The next step is to test the actual binding energies of boron clusters in the lab to see if they match any of the theoretical structures generated by the computer. To do that, Wang and his colleagues used a technique called photoelectron spectroscopy.

Chunks of bulk boron are zapped with a laser to create vapor of boron atoms. A jet of helium then freezes the vapor into tiny clusters of atoms. The clusters of 40 atoms were isolated by weight then zapped with a second laser, which knocks an electron out of the cluster. The ejected electron flies down a long tube Wang calls his “electron racetrack.” The speed at which the electrons fly down the racetrack is used to determine the cluster’s electron binding energy spectrum — its structural fingerprint.

The experiments showed that 40-atom-clusters form two structures with distinct binding spectra. Those spectra turned out to be a dead-on match with the spectra for two structures generated by the computer models. One was a semi-flat molecule and the other was the buckyball-like spherical cage.

“The experimental sighting of a binding spectrum that matched our models was of paramount importance,” Wang said. “The experiment gives us these very specific signatures, and those signatures fit our models.”

The borospherene molecule isn’t quite as spherical as its carbon cousin.
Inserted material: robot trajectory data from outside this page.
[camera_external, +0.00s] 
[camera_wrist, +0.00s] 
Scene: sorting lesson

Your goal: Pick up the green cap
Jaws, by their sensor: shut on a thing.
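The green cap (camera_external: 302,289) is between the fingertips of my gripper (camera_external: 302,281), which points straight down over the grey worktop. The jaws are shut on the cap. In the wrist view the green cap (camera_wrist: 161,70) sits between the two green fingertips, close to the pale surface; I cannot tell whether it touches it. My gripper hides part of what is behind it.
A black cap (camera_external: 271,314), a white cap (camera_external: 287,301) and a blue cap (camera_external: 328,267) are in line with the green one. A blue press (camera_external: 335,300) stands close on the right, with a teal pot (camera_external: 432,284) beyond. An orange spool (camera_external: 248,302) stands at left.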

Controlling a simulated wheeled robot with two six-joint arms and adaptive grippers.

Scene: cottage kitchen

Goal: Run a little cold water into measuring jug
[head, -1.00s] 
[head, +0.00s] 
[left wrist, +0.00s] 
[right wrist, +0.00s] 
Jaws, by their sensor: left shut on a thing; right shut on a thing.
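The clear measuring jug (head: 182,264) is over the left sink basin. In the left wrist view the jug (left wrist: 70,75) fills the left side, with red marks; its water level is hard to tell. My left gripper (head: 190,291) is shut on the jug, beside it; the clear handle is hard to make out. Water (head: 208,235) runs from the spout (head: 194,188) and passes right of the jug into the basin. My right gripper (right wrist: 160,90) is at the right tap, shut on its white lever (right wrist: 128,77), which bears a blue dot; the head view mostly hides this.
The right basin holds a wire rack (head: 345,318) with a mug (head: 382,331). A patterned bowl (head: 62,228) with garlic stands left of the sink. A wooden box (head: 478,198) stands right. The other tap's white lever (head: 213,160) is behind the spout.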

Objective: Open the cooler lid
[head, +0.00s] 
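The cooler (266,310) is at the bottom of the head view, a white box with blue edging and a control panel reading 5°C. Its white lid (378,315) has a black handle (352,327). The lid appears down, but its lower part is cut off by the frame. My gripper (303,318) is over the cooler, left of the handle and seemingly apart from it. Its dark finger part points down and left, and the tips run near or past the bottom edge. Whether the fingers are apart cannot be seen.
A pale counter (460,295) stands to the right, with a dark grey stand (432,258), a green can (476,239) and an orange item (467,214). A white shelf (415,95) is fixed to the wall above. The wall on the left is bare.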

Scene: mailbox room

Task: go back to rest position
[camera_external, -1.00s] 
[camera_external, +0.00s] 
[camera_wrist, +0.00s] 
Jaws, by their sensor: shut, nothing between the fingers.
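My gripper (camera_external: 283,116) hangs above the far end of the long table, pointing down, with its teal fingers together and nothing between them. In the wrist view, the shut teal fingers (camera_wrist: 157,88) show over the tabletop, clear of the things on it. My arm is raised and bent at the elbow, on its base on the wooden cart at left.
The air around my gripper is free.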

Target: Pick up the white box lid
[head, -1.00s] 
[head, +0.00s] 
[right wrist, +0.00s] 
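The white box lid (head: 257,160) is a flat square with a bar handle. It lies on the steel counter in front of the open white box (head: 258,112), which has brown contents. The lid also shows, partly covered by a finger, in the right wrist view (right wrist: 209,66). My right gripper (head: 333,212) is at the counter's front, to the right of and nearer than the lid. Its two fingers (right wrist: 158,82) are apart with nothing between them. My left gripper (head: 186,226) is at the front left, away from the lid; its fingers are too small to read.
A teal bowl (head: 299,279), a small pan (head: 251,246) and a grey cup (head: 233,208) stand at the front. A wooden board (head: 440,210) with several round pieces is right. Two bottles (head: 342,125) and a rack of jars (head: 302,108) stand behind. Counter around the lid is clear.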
Rather than a series of five- and six-membered rings formed by carbon, borospherene consists of 48 triangles, four seven-sided rings and two six-membered rings. Several atoms stick out a bit from the others, making the surface of borospherene somewhat less smooth than a buckyball.

As for possible uses for borospherene, it’s a little too early to tell, Wang says. One possibility, he points out, could be hydrogen storage. Because of the electron deficiency of boron, borospherene would likely bond well with hydrogen. So tiny boron cages could serve as safe houses for hydrogen molecules.

But for now, Wang is enjoying the discovery.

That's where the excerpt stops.